10 Wrestling Matches Fans Can’t Agree On
8. Mitsuharu Misawa Vs. Kenta Kobashi - AJPW 26th Anniversary Show
Many - your writer included - perceive the series of singles matches between Kenta Kobashi and Mitsuharu Misawa as the absolute high watermark of professional wrestling.
Brutal masterclasses of untouchable psychology, every last move matters and informs what happens next. Absolutely nothing is deployed arbitrarily - and nothing is deployed without a bone-crunching, wince-inducing degree of realism. If you watch pro wrestling to suspend your disbelief, there is no better example of the art.
Some of the series' most ardent supporters, however, find the sheer amount of content in the 31/10/1998 iteration difficult to reconcile with what they are willing to accept as plausible. At 43:42 in length, it is already asking a lot of the audience. Given that the first ten minutes are almost entirely comprised of Kobashi, forever the lesser man of the two, unleashing a savage and (kayfabe) career-best onslaught, their suspicions are understandable. The abuse Misawa takes is inhuman.
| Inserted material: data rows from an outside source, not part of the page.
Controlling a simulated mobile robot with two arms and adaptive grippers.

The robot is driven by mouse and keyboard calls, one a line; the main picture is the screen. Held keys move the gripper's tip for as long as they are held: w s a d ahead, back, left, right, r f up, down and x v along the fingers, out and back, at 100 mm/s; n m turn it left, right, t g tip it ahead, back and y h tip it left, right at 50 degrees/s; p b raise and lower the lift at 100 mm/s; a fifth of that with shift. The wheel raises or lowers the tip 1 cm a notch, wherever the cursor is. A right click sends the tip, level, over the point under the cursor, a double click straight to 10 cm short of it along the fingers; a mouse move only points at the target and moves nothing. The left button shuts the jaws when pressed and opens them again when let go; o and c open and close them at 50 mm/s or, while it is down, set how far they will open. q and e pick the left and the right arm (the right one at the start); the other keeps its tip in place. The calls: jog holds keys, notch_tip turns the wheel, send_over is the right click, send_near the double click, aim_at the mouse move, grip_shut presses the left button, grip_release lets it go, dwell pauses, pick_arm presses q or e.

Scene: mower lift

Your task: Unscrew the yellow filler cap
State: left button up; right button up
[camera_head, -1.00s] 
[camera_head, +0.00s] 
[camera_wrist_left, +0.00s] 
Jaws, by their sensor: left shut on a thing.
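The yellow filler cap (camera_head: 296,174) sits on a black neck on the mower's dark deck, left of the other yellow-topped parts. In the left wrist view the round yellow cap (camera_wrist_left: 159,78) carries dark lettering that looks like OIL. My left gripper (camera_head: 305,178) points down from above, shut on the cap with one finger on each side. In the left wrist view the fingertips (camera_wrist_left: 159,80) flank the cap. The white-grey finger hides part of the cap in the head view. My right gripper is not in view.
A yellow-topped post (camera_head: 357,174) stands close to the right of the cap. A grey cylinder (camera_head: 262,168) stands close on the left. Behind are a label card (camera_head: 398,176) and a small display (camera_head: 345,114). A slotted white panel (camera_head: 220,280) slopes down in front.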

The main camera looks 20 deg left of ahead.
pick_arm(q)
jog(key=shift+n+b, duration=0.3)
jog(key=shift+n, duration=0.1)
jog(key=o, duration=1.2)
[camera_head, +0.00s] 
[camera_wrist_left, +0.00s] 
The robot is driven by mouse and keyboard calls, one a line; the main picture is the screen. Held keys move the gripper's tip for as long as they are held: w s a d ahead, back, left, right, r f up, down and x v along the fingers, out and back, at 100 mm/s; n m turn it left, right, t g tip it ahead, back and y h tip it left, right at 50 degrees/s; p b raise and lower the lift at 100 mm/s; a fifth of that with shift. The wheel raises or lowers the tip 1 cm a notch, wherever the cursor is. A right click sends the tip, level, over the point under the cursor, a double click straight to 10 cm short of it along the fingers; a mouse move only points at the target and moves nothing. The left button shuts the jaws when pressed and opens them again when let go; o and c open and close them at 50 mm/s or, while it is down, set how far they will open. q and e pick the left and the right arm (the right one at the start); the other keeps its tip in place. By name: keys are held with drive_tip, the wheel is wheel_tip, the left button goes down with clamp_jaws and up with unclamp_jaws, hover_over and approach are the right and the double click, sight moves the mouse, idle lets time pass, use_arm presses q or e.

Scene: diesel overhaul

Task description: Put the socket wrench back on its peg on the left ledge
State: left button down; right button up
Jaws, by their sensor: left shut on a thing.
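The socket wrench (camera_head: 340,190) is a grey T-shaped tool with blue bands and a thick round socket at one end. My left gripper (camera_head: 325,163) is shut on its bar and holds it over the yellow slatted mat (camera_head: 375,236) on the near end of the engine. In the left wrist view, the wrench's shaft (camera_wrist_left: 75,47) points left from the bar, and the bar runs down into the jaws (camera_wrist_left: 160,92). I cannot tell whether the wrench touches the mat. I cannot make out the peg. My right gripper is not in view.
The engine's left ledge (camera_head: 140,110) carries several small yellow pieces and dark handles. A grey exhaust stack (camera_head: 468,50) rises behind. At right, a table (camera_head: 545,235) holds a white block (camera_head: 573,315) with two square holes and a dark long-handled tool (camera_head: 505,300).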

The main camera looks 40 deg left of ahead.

But so too was Misawa himself. A stoic destroyer, his aura was built through his unprecedented perseverance. The final quarter of the match is a sickening exchange of dangerous neck-centric suplexes - each struck with such ferocity that it was almost impossible to believe that the two men could fight through them. But fight through them they did, in storyline and reality. Those suplexes looked hellish because they were hellish.
The psychology behind the finish wasn't just believable - it was self-evident.